Instructions to follow =>
Review the lines that follow and copy each one that contains the word "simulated".
─── Records shown ───
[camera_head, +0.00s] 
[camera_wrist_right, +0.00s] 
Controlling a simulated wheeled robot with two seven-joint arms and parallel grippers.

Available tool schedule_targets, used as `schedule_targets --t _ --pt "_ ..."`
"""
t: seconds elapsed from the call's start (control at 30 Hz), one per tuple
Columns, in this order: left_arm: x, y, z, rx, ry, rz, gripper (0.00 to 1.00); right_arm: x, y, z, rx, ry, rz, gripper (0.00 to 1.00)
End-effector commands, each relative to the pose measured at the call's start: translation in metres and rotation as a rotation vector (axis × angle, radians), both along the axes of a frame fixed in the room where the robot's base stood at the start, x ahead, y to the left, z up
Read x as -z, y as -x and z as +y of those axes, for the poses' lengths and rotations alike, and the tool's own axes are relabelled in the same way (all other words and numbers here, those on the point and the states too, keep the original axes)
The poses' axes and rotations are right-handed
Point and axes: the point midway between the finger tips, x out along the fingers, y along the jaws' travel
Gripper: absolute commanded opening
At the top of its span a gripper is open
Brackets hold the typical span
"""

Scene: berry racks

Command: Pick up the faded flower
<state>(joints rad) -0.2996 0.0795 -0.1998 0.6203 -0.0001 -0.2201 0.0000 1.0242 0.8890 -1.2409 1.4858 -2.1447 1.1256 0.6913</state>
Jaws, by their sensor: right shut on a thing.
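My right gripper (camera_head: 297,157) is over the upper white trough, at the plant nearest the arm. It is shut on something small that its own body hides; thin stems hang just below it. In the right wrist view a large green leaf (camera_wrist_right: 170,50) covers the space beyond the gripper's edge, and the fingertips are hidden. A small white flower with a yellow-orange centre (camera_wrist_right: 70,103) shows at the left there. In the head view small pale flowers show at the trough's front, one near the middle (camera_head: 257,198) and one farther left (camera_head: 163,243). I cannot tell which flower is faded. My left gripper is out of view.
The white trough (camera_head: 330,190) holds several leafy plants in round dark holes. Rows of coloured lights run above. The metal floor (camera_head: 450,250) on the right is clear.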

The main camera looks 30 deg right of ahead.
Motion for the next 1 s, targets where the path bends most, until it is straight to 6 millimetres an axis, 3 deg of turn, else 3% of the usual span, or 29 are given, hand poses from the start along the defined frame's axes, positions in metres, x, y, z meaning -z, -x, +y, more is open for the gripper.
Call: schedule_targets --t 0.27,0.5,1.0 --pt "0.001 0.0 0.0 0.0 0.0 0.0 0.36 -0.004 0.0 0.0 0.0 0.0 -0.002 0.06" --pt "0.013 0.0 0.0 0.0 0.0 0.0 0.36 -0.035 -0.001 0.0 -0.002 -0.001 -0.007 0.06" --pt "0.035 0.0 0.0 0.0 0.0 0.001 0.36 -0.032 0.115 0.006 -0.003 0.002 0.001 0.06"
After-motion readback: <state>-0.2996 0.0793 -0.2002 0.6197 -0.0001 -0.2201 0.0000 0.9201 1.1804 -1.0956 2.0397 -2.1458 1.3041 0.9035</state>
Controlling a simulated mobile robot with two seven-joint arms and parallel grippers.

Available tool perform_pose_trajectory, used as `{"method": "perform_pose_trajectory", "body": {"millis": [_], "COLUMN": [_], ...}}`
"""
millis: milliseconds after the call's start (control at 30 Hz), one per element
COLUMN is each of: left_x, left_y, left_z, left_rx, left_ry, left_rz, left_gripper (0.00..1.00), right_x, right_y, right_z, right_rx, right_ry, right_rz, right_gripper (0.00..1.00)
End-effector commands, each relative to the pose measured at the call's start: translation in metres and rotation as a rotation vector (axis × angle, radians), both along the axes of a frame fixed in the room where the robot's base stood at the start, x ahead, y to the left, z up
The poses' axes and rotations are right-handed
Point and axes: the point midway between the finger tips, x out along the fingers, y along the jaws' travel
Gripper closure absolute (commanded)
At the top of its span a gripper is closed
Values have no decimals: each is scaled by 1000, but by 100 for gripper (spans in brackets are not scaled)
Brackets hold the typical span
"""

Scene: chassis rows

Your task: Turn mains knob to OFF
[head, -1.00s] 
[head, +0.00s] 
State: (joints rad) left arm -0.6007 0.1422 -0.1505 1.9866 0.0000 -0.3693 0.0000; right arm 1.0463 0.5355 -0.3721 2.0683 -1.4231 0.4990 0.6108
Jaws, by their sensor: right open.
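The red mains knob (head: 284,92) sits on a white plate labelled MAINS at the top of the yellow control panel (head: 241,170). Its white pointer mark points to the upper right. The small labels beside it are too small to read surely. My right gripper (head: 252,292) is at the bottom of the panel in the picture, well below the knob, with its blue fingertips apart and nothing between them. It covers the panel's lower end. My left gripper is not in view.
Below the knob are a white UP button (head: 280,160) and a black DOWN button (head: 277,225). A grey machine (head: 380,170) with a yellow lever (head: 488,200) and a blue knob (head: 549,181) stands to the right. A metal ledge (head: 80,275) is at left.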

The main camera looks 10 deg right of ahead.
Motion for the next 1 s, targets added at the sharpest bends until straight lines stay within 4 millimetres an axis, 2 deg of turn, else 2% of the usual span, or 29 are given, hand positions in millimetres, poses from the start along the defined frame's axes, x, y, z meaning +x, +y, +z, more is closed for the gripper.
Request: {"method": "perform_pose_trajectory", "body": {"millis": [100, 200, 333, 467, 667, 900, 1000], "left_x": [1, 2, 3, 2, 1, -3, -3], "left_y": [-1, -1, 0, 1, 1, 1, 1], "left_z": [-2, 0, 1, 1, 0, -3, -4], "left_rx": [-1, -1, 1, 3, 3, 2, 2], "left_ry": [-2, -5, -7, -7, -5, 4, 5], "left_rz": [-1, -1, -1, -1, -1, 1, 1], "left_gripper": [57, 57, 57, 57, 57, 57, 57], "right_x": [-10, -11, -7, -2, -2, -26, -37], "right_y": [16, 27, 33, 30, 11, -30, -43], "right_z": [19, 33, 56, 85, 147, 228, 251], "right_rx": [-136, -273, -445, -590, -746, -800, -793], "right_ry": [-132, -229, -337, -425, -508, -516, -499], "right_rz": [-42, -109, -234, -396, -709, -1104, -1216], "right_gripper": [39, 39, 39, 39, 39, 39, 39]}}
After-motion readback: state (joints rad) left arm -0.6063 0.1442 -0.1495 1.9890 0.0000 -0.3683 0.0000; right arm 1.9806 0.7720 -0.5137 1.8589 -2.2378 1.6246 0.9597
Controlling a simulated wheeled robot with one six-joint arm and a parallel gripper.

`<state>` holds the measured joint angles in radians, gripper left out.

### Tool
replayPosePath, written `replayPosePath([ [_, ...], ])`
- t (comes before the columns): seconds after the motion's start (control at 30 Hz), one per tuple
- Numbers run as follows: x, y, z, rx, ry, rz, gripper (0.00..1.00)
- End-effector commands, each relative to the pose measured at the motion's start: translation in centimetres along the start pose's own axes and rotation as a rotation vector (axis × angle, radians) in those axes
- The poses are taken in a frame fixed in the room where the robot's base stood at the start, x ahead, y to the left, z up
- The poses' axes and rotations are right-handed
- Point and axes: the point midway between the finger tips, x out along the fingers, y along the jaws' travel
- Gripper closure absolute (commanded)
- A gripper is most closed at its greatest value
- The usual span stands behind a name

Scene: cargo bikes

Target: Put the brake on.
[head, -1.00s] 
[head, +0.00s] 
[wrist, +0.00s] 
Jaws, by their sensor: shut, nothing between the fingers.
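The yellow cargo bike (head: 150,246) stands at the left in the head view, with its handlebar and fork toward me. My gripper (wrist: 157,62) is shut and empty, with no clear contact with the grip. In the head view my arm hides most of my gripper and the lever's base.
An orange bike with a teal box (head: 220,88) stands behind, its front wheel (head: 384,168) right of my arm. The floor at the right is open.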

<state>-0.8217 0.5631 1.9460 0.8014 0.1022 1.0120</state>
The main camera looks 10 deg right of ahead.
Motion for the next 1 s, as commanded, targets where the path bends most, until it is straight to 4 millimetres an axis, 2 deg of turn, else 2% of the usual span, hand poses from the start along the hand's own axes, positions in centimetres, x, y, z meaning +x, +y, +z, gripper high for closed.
───
Reply to the exercise =>
Controlling a simulated wheeled robot with two seven-joint arms and parallel grippers.
Controlling a simulated mobile robot with two seven-joint arms and parallel grippers.
Controlling a simulated wheeled robot with one six-joint arm and a parallel gripper.

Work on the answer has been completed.